AL: Well, arguably DJs are having to evolve to become VJs so that they can still maintain the rhythm and vibe of the nightclub. So I'd say no, it wouldn't because it doesn't seem to have been happening with other interactive projects. Or in other words projects that do weaken the role of the DJ are bad projects for doing so.

MUSIC BRINGS PEOPLE TOGETHER AND EVOKES A PHYSICAL AND EMOTIONAL RESPONSE FROM THE LISTENER. THE PROJECT HOWEVER EMPOWERS THE LISTENER TO TAKE CONTROL OF THE MUSIC - HOW DO YOU THINK THIS WOULD CHANGE THE INTERACTION IN A CLUB ENVIRONMENT? WOULD THERE BE A SENSE OF COMPETITION AND LESS UNITY AND COHESION?
DR: The interaction system should be well designed to avoid interrupting each other.
In the House of Peroni's case, I allocated different channels of each sound from each input from stimulus.
AL: This was a principal issue that was brought up during the collaboration - architects whose priority was on their structure - DJ Alessio, who was concerned about contending with such discourse, and us who were worried that we were being brought in to practically make all the magic happen! That's why I would say that by design we were responsible for giving the audience the power of participation, rather than a power to gain control. I had to negotiate between the sound and the structure, so that while the audience was able to interact, the sounds were carefully chosen by Alessio.

WE ARE CONSTANTLY DEVELOPING NEW MEANS OF COMMUNICATION, WHAT DO YOU THINK THE FUTURE HOLDS FOR HOW WE INTERACT WITH ONE ANOTHER?
DR: I believe technologies can bring more plentiful and intuitional human communication with human or digital devices. Current interfaces are limited to screens, monitors, and sound interface. Technology will, however, allow more physical and trifling communication with extended, spatial censoring systems.
AL: Participation is definitely our frontier with regards to the future and new methods of communication. Our world has changed with technology, smart phones, social network, blogging etc. - the audience is no longer a passive entity and is more engaged and interactive. The future will definitely involve experimenting with new technology and engaging the artist's audience - the partition between the artist and the audience is shrinking, and that is an exciting and terrifying revelation.

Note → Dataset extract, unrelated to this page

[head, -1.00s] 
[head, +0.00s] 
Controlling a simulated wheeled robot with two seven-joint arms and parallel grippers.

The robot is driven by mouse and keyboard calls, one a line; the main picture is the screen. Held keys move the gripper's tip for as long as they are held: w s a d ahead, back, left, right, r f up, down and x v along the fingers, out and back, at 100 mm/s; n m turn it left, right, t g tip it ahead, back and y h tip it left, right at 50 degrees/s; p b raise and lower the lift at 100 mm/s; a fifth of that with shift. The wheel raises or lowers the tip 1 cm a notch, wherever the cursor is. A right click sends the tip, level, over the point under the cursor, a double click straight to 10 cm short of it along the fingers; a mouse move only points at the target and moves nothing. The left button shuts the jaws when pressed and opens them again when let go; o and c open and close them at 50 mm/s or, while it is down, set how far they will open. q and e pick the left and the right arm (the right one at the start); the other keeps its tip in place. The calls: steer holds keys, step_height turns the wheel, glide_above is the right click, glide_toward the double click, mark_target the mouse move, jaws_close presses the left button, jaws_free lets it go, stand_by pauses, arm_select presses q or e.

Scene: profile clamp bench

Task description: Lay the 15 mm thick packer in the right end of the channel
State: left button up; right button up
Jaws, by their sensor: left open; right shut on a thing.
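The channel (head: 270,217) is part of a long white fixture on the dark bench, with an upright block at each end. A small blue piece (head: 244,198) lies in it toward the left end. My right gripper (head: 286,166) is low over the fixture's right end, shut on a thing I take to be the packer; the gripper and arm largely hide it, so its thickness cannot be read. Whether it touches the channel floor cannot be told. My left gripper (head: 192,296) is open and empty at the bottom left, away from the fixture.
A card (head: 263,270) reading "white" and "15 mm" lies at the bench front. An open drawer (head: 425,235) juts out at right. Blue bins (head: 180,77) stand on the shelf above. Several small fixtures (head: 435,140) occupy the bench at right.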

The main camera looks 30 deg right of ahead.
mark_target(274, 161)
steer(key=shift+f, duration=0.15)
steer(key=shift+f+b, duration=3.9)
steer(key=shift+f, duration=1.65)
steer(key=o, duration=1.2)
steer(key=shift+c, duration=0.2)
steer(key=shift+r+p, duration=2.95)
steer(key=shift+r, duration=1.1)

WOULD YOU LIKE TO EXPERIMENT WITH INTERACTIVE ARCHITECTURE FURTHER? WHERE DO YOU SEE THE JOURNEY TAKING YOU?
DR: I will test a new type of Tangible User Interface with a more organic and kinetic design for a particular environment. If devices can save and reload human emotion or feeling and also feel the same feeling in real time, it must be a true communication. My role is to find applicable existing technology and design interactive and touchable interface.
AL: I've been in touch with both Alessio and Neon with the prospects of doing a version 2.0, since all the parties involved were so invigorated with what we had created. Daero and myself are working on a collaboration with Eccleston Square Hotel to produce a collection of interactive sound and light sculptures following in the same spirit. The individual is no longer passive and the world and our way of living is becoming more and more dynamic.